### Task:
Report every line below that holds the word "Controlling".

Robot control records:
------------------------

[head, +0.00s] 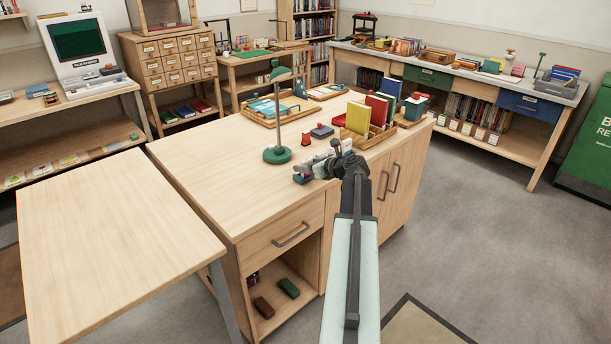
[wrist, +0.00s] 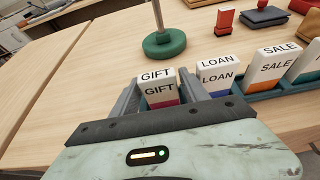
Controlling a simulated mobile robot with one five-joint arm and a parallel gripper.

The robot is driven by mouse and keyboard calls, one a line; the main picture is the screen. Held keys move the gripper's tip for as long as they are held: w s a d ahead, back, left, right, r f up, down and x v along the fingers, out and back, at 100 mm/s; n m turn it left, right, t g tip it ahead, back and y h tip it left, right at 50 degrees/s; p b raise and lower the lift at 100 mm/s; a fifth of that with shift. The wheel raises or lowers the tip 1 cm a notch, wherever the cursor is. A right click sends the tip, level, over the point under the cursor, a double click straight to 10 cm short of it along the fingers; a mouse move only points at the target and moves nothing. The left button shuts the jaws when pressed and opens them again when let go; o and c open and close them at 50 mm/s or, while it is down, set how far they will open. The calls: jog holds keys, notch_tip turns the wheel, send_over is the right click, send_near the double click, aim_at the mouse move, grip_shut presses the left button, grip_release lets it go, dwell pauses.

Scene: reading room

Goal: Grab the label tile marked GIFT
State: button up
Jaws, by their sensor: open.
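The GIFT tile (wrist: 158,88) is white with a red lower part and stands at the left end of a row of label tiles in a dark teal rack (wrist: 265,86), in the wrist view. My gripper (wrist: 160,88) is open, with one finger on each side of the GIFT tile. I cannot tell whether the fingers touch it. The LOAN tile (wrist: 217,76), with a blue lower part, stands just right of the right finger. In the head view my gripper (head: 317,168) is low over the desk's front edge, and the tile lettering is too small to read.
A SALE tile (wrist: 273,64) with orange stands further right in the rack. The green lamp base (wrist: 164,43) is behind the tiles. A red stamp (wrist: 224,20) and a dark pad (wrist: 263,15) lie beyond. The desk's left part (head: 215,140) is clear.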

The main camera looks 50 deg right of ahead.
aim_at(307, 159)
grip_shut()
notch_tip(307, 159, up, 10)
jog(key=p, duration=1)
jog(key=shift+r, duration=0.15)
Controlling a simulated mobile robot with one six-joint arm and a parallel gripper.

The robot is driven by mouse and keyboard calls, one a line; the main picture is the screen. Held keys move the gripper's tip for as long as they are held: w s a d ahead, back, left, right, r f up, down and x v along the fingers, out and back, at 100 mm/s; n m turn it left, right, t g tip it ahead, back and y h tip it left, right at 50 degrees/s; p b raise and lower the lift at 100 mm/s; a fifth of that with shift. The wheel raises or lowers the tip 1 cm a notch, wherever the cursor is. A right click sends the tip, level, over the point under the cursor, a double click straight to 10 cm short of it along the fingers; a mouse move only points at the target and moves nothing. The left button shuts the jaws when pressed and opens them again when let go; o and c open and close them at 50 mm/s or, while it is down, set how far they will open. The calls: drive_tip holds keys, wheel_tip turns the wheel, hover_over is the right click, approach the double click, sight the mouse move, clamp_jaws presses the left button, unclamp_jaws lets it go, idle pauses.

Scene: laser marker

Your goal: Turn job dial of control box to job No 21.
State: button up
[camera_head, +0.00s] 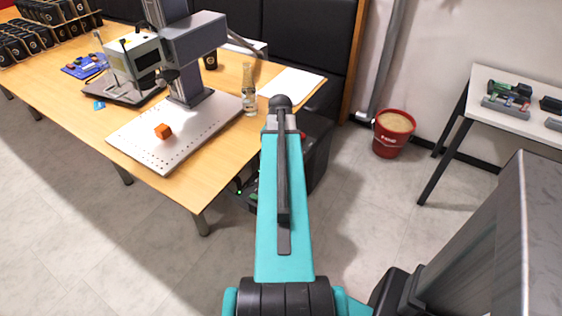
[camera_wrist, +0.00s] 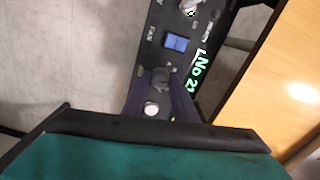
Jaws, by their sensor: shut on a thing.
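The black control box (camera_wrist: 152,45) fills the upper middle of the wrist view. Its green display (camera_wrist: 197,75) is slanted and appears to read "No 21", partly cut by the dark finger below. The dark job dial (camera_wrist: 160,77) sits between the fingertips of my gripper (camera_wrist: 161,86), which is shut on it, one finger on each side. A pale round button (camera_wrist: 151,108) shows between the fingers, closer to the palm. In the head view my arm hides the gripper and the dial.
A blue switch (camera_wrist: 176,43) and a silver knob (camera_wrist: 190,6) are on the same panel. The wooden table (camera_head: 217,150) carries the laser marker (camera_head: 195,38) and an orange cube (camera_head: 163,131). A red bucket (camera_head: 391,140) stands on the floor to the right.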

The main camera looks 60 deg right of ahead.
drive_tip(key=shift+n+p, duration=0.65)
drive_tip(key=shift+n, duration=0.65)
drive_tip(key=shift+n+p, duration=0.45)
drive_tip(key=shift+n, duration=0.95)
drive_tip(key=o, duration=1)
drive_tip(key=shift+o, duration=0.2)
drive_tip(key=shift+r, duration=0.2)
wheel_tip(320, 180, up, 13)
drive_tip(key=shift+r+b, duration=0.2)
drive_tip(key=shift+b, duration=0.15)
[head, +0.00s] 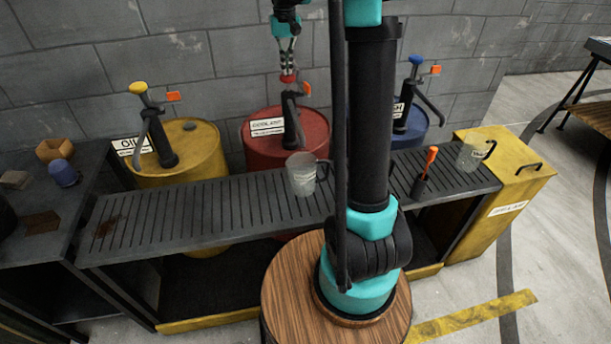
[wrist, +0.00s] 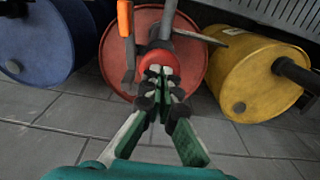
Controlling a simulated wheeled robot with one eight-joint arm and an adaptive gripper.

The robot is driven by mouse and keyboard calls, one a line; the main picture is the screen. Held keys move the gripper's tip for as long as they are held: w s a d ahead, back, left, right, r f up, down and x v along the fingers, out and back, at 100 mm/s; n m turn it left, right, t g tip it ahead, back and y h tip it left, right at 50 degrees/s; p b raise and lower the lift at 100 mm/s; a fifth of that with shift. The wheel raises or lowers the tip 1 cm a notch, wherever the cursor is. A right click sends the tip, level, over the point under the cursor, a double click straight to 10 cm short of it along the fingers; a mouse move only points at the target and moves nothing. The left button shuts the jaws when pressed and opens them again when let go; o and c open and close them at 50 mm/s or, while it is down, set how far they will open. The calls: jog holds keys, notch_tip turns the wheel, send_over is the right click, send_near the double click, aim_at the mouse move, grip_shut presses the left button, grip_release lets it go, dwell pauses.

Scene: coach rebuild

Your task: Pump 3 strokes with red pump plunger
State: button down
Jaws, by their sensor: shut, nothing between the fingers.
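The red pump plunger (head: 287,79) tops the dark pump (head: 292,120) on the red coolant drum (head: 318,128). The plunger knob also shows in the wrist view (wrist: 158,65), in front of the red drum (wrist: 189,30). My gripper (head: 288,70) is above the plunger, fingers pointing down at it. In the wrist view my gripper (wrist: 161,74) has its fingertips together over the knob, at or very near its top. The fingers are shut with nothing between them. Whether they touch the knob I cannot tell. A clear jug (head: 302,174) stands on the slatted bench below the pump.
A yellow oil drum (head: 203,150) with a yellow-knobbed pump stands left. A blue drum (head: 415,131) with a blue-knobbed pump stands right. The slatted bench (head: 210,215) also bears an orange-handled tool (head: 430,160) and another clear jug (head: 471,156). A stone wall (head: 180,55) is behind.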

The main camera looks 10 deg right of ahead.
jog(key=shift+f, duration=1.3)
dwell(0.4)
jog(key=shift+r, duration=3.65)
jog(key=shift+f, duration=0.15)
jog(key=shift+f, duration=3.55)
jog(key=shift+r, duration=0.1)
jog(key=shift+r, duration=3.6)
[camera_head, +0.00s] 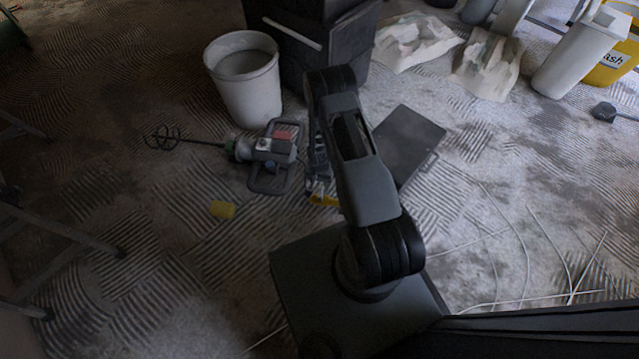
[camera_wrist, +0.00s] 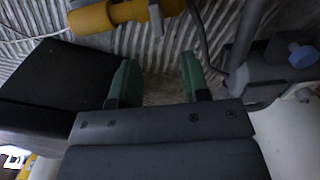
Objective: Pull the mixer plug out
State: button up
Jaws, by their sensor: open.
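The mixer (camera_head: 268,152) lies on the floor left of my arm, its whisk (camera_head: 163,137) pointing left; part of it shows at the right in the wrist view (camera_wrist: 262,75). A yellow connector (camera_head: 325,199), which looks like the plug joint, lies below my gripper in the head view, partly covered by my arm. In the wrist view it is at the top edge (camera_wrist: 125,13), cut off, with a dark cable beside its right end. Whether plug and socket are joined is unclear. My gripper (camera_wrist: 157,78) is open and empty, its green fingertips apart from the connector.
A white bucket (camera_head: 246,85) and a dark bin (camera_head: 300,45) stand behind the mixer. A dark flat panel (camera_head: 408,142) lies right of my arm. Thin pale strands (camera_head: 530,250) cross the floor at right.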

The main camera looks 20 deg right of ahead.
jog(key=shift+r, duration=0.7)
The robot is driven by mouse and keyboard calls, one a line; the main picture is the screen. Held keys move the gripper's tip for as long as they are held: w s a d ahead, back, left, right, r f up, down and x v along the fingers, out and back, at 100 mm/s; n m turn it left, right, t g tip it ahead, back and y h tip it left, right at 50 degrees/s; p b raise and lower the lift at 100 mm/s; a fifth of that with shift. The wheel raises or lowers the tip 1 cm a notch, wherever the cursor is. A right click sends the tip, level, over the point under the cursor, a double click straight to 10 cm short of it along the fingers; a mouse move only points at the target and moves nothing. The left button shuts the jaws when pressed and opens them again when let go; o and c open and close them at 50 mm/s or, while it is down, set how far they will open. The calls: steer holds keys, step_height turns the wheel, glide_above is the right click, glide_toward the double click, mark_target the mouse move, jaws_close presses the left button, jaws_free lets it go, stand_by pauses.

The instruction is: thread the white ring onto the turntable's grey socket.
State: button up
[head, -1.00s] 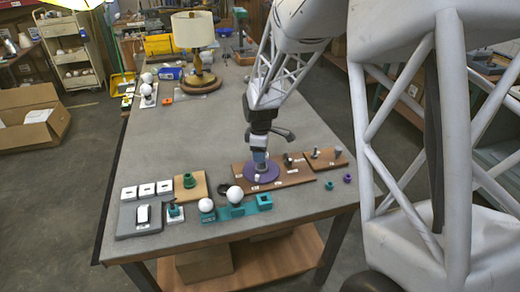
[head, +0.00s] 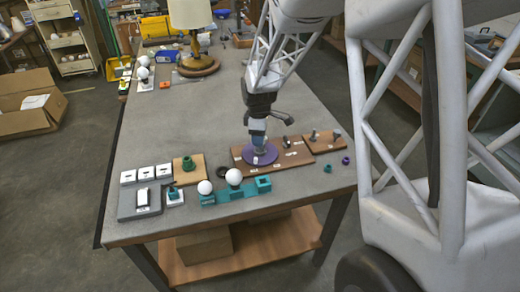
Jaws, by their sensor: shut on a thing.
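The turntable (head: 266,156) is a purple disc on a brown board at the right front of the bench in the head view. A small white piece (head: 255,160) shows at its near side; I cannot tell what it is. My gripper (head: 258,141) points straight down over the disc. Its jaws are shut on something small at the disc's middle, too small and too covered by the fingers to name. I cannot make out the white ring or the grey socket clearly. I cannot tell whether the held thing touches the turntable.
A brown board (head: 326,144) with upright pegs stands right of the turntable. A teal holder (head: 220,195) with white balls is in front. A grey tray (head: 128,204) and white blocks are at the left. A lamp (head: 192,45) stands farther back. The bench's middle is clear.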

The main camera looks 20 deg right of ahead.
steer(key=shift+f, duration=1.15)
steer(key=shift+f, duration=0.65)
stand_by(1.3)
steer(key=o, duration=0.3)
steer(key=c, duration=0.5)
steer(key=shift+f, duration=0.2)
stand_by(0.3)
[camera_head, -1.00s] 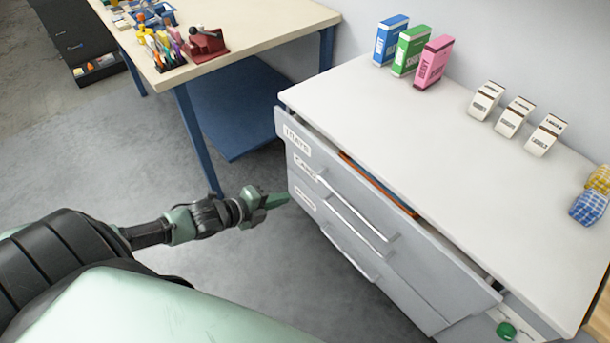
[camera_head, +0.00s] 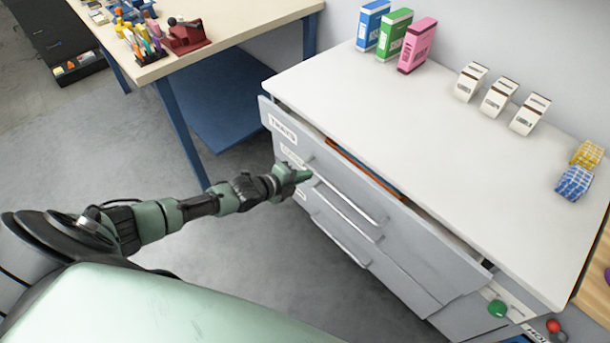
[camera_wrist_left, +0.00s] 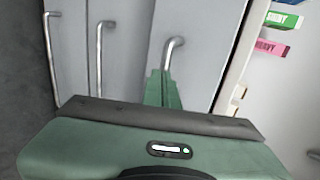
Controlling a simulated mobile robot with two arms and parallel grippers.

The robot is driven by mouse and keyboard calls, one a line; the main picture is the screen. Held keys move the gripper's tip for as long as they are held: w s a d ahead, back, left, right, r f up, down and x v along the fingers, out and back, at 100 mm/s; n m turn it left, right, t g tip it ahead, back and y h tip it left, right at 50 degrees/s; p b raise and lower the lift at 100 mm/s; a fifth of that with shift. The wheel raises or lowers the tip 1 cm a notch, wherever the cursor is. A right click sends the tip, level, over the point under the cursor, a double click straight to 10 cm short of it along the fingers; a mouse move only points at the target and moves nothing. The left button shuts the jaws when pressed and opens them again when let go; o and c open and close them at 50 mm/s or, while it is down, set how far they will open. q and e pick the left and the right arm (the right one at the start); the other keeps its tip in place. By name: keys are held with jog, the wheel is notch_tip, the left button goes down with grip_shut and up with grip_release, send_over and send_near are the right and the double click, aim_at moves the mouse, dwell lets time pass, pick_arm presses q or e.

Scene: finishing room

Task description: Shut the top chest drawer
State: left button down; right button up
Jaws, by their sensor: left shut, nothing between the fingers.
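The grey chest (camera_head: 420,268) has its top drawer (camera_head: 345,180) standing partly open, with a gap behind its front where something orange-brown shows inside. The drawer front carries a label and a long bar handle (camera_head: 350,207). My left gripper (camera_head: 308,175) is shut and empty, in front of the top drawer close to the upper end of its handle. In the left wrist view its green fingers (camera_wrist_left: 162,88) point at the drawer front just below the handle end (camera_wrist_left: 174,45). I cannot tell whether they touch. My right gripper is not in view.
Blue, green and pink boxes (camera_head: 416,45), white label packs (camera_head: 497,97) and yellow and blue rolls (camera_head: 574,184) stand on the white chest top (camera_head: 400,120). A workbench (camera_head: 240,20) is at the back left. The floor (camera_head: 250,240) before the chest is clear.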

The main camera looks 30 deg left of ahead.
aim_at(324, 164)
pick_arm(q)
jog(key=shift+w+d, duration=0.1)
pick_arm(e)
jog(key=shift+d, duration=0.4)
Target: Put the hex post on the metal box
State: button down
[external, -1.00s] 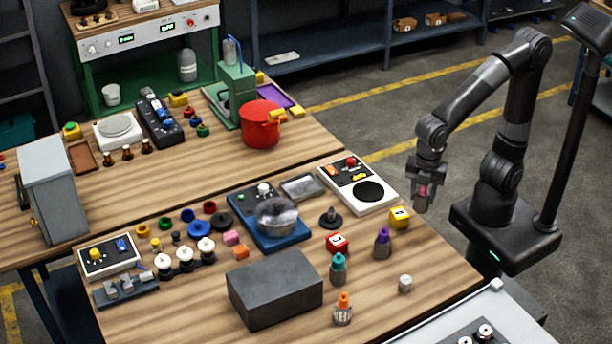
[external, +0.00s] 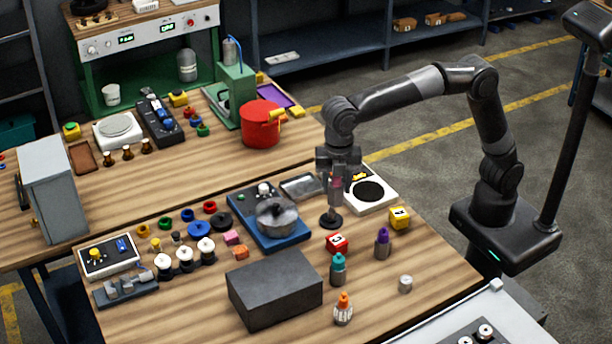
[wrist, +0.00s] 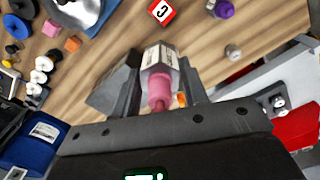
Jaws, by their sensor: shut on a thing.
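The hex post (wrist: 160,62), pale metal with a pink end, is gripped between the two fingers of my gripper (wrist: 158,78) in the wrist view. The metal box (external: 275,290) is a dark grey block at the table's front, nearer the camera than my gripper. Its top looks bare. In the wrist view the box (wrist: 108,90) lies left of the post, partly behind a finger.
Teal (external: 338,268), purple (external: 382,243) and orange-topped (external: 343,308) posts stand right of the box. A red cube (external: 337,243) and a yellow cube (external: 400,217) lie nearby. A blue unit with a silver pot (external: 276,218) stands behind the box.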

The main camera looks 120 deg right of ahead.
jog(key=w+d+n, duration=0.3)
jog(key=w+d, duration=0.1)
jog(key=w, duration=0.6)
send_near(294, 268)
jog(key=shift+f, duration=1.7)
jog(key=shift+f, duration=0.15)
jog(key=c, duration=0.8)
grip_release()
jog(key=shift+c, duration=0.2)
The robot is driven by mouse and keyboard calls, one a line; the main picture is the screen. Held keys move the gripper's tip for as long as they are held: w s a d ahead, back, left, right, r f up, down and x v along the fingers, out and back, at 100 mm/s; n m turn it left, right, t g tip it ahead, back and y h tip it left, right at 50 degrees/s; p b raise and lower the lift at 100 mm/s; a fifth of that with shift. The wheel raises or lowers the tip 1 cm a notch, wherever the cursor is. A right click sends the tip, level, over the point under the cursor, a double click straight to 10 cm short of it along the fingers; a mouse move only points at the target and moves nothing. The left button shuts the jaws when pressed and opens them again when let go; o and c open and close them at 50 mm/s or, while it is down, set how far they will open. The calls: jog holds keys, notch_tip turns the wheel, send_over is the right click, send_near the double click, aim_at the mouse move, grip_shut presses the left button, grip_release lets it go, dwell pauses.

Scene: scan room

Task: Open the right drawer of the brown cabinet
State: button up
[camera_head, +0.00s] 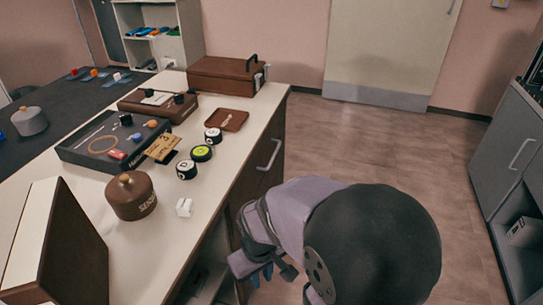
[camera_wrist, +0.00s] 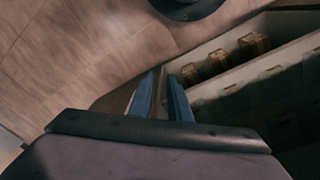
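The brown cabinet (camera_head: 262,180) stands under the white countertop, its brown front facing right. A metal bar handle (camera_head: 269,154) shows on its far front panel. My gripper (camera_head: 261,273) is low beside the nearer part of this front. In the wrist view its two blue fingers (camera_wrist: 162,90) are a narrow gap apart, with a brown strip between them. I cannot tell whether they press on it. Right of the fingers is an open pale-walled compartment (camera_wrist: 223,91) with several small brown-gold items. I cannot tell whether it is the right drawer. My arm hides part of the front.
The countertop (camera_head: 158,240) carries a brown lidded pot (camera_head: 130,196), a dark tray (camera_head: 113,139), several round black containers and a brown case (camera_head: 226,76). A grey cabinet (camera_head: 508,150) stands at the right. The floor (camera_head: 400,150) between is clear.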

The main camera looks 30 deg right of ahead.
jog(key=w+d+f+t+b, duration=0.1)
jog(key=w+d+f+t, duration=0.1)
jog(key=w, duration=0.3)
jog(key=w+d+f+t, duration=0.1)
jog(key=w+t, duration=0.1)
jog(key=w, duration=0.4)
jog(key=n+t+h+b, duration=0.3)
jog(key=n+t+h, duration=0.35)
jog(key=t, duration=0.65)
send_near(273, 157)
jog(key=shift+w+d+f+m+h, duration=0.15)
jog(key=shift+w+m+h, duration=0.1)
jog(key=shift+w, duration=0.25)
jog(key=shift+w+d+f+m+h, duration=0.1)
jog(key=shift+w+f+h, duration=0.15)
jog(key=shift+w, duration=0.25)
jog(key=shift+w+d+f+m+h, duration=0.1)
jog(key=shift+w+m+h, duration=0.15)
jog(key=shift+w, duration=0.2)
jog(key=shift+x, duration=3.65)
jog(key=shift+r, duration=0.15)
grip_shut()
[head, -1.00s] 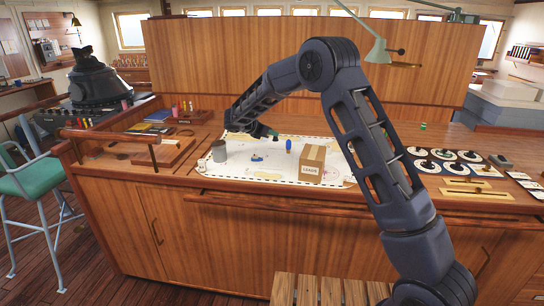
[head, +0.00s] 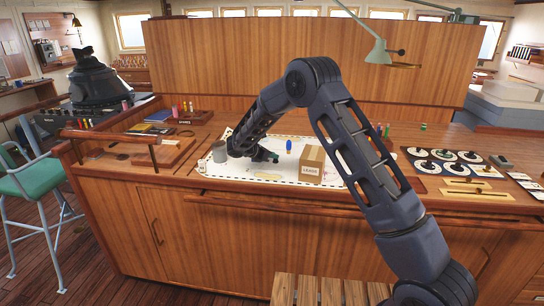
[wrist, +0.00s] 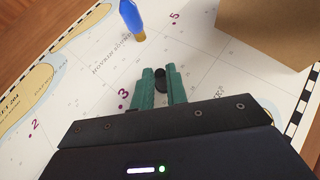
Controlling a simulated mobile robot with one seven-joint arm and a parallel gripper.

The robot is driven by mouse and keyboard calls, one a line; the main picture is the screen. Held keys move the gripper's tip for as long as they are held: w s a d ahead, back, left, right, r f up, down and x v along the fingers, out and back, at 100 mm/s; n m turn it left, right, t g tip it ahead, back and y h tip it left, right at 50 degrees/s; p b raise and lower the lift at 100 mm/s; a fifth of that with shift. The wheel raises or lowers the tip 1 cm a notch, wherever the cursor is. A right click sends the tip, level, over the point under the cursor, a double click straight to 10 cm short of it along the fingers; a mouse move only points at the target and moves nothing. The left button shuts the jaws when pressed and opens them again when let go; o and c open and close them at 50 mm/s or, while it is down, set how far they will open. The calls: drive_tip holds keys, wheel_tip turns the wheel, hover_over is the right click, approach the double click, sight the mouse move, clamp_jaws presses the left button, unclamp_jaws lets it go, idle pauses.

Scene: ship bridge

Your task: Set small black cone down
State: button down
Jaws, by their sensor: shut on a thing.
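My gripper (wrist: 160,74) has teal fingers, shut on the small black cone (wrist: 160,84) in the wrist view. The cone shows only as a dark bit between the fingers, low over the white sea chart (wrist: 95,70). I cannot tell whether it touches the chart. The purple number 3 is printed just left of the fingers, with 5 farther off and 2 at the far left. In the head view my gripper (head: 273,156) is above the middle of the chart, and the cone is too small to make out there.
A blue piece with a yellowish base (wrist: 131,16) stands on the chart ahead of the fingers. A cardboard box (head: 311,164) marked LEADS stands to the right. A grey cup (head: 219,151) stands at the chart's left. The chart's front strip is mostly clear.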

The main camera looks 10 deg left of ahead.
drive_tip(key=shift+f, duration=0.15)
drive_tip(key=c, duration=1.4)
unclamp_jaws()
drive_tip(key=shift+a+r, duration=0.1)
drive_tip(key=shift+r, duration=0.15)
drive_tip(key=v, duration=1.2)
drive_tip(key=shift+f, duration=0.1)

------------------------

### Worked solution:
Controlling a simulated mobile robot with one five-joint arm and a parallel gripper.
Controlling a simulated mobile robot with one six-joint arm and a parallel gripper.
Controlling a simulated wheeled robot with one eight-joint arm and an adaptive gripper.
Controlling a simulated mobile robot with two arms and parallel grippers.
Controlling a simulated mobile robot with one seven-joint arm and a parallel gripper.

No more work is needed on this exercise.